• _GIVEN PROBLEM_
Examine the entries and show every line in which the word "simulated" is found.

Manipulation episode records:
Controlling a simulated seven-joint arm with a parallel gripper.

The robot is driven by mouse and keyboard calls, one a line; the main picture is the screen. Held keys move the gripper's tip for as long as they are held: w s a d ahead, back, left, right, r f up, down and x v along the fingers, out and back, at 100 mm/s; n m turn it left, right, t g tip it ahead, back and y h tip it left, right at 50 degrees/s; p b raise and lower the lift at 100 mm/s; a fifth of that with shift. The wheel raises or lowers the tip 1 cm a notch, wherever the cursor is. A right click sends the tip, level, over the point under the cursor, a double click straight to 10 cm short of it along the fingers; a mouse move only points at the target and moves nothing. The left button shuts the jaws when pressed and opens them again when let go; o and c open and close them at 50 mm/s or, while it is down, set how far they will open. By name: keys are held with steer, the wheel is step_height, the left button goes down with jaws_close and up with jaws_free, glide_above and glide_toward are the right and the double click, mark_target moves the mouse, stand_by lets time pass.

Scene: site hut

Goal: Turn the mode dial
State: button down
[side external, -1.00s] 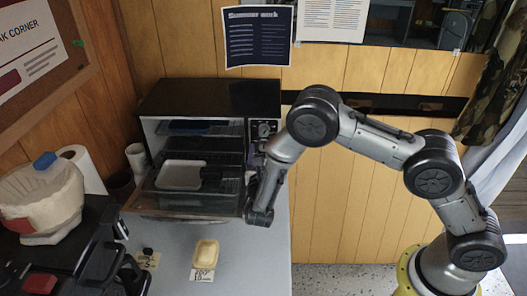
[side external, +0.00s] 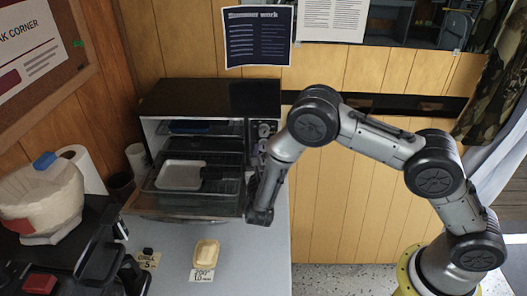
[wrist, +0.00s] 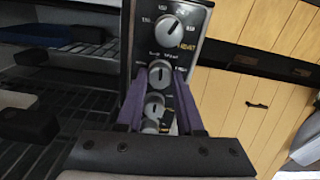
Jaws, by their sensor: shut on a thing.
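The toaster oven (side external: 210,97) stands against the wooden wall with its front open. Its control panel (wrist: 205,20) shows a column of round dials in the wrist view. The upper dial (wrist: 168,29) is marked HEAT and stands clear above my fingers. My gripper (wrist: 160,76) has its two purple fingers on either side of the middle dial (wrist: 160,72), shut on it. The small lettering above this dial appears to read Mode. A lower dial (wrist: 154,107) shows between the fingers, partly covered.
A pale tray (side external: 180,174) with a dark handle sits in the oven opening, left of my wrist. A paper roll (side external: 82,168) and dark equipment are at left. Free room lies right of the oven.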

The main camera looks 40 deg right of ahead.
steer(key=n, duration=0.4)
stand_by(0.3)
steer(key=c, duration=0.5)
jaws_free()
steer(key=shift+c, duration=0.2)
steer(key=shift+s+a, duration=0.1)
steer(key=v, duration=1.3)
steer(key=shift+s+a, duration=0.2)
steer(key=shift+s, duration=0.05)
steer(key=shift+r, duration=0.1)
==
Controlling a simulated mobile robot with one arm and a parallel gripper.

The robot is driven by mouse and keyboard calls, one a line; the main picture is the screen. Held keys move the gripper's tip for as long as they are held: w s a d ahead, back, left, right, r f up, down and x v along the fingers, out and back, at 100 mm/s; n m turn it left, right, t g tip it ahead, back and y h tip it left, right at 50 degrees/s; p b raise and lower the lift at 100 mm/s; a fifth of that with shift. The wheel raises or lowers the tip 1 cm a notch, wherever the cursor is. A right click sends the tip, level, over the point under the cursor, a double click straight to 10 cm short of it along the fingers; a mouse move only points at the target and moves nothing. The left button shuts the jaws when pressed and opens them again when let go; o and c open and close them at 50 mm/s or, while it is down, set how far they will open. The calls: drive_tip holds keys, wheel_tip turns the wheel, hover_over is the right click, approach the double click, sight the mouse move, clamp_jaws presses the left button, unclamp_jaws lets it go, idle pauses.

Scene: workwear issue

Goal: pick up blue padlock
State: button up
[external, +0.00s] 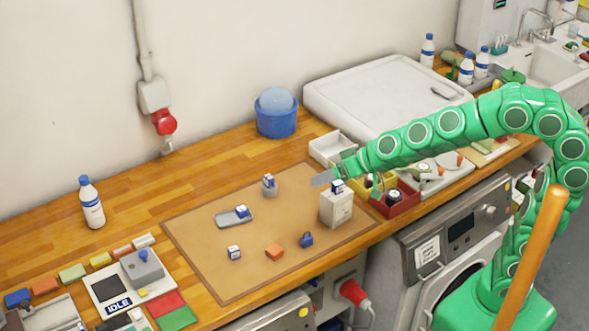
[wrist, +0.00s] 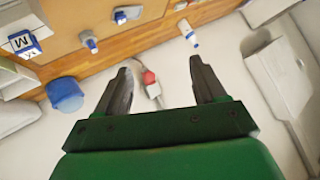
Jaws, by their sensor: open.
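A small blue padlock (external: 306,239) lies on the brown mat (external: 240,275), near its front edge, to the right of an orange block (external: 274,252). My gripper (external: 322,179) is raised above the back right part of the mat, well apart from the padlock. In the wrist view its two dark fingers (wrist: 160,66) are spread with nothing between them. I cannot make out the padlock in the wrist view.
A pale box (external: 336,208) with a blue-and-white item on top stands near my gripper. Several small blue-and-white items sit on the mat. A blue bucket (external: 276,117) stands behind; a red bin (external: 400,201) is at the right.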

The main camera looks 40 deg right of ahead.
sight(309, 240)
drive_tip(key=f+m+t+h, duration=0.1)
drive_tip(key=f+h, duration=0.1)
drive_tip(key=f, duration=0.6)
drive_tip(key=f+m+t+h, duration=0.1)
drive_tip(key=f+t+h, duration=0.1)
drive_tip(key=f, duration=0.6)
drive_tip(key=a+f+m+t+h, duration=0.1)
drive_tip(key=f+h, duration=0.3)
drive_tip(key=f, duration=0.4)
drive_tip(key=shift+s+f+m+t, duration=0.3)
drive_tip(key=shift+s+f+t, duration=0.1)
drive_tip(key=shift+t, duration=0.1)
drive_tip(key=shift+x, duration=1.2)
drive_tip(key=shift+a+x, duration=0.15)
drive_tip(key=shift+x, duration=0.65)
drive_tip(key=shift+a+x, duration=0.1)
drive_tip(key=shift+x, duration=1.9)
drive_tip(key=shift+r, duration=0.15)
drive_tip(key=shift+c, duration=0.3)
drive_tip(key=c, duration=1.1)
==
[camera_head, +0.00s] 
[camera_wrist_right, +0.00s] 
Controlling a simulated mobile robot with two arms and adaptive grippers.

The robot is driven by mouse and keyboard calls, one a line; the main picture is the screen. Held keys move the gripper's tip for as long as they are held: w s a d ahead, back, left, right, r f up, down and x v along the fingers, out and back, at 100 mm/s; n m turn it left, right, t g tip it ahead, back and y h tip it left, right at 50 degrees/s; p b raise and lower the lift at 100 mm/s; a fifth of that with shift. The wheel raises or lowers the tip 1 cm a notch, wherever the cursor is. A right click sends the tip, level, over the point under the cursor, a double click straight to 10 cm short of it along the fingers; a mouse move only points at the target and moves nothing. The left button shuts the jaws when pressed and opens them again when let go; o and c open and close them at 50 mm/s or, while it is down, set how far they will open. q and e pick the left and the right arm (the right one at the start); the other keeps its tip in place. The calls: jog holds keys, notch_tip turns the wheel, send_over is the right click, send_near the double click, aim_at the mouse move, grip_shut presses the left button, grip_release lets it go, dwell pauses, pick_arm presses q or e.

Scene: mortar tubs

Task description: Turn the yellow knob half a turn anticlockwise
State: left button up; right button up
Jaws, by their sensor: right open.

• _RESPONSE BELOW_
Controlling a simulated seven-joint arm with a parallel gripper.
Controlling a simulated mobile robot with one arm and a parallel gripper.
Controlling a simulated mobile robot with two arms and adaptive grippers.

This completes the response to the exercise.